The fight for disestablishment and land reform in the late 19th century saw Wales treated as a separate entity to England for the first time in centuries.

The liberals campaigned to set up the University of Wales, National Museum and National Library, and Liberals such as Lloyd George were behind the original Cymry Fydd movement.

During the 1980s, the SDP-Liberal Alliance was a persistent advocate of Welsh devolution.

This was eventually delivered in 1997 after a tight referendum in which its successor party, the Liberal Democrats, played a prominent role.

The Liberal Democrats can also justifiably lay claim to rescuing devolution. Agreeing to enter a coalition with a hitherto weak and scandal-plagued Labour minority administration provided stability at a time when public faith in the process was wavering.

Even during fallow periods when lacking significant legislative representative, liberalism has managed to exert on influence on the Welsh political milieu.

Liberalism has been central to ensuring further autonomy for Wales in the past, and could do so again in the future.

Support

Today, Kirsty Williams is the only representative of Welsh liberalism. As Education Secretary, she has striven to live up to the Liberal Democrats’ maxim of ‘Opportunity for all in a Fair Society’.

She is committed to continuing the the Welsh Government’s policy of part-funding Welsh students’ fees, and is currently leading a courageous campaign to highlight the inequity of the interest rates attached to student loans.

Already on the social democratic wing of her party, it is sometimes hard to ascertain where Williams’ beliefs diverge from those of Labour moderates.

Taking Williams’ decision to participate in a Labour-led administration as evidence liberalism in Wales has somehow been ‘subsumed’, and is therefore no longer needed would be foolish.

This is particularly prescient insofar as the goal of self-government is concerned, where in recent years an uninspiring consensus has emerged between Labour and the Conservatives.

Even Plaid – once a vibrant cauldron teaming with radical competing visions for autonomy – has become an intellectual husk.

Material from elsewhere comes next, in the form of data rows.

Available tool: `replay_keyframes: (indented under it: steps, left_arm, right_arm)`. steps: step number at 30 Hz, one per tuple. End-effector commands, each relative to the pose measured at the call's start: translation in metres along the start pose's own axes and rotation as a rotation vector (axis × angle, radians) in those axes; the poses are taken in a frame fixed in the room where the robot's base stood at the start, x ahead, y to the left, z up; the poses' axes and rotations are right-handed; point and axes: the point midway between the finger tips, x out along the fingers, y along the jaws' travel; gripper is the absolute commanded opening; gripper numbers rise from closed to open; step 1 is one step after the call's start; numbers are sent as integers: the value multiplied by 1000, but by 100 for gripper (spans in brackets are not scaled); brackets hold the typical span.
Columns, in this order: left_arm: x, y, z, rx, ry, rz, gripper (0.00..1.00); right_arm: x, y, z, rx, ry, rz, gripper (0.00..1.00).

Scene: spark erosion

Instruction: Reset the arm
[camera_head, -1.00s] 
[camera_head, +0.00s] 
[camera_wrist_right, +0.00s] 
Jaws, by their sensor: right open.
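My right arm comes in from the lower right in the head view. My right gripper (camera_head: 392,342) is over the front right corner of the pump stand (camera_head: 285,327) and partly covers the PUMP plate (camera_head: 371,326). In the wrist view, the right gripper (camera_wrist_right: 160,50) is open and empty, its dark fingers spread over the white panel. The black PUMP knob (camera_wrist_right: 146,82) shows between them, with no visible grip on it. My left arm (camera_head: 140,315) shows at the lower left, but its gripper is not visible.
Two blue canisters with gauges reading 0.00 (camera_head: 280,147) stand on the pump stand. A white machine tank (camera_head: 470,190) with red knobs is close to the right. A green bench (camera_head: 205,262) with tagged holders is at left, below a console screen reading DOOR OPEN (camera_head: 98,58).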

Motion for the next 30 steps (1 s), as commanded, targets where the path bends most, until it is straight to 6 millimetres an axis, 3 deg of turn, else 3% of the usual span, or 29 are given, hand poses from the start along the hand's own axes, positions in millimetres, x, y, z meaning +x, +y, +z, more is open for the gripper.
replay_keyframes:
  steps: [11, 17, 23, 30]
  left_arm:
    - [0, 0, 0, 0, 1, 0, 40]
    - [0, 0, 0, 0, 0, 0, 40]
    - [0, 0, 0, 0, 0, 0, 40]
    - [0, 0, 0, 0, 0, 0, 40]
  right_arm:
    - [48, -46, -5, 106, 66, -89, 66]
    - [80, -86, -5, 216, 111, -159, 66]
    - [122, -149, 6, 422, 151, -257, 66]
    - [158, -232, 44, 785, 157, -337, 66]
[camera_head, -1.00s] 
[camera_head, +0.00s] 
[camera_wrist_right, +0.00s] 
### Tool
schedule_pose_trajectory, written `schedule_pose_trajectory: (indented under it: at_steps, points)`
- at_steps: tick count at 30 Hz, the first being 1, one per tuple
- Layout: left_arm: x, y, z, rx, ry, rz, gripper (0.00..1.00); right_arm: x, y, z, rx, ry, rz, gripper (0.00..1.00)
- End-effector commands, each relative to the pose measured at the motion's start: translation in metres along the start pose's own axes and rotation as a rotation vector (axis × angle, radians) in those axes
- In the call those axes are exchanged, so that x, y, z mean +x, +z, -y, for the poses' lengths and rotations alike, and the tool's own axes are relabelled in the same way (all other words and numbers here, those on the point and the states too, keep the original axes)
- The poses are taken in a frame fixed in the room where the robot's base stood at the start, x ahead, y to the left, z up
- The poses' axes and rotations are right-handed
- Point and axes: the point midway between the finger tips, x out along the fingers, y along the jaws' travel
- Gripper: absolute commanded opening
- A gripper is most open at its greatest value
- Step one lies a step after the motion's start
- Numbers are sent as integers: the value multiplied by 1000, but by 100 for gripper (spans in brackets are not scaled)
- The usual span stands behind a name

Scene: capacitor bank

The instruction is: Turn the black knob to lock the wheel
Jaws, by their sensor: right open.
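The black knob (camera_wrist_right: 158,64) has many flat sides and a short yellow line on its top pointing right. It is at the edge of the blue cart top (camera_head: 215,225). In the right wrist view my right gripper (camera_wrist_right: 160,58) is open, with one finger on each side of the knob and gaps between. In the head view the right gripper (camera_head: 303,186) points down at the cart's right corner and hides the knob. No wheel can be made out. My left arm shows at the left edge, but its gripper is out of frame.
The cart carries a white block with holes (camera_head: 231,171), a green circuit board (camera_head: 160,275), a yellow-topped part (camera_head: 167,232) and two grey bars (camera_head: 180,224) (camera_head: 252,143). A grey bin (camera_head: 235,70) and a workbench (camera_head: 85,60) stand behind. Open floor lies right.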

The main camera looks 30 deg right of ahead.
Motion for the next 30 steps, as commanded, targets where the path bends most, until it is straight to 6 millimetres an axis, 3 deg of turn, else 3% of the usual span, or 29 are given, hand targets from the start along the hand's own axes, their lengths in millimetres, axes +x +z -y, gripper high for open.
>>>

To be crude, its current platform amounts is basically the cry of ‘more money’, eschewing deeper thought about the cultural-institutional relationships necessary to foster a national political culture that rejects the discourse of servitude.

The Liberal Democrats, however, support a Welsh parliament. This would possess full tax-raising powers, as well as jurisdiction over energy, transport, justice and policing policy – all areas Westminster currently controls.

The liberal promise of autonomy is a welcome break from the stagnation in imagination that has dogged Welsh political discourse post-1997.

The Liberal Democrats are the alternative to the Plaid-Labour socialist axis that many in Wales have been asking for.

Federal

The underlying question here, of course, is whether there is a future for Welsh liberalism.

In the 2015 and 2015 general elections, the Welsh Liberal Democrats passively accepted the pitch that liberalism meant nothing beyond acting as a UK-wide counter-weight to the Conservatives and the Labour parties.

Adhering to this characterisation of liberalism in a Welsh setting throws up two key issues:

  • Firstly, it allows the Welsh Liberal Democrats to be slighted as a mere branch office. Few outside the Liberal Democrats know of its federal nature, which provides the constitutional mechanism for policy-making tailored to Welsh preferences.
  • Secondly, vague middle-of-the-road centrism is not an attractive pitch to Welsh citizens, who – as the electoral success of Rhodri Morgan and latterly, Brexit prove, react to campaigns pitched with hwyl alongside clearly enunciated principles.

The underlying principles of liberalism – fairness and opportunity – are sound ones that should resonate. That they have not derives from the twin problems of image and message.

There are clear avenues of argument for liberals in Wales to pursue.

Whether they do so will determine how premature the obituaries served on June 9th for Welsh liberalism were.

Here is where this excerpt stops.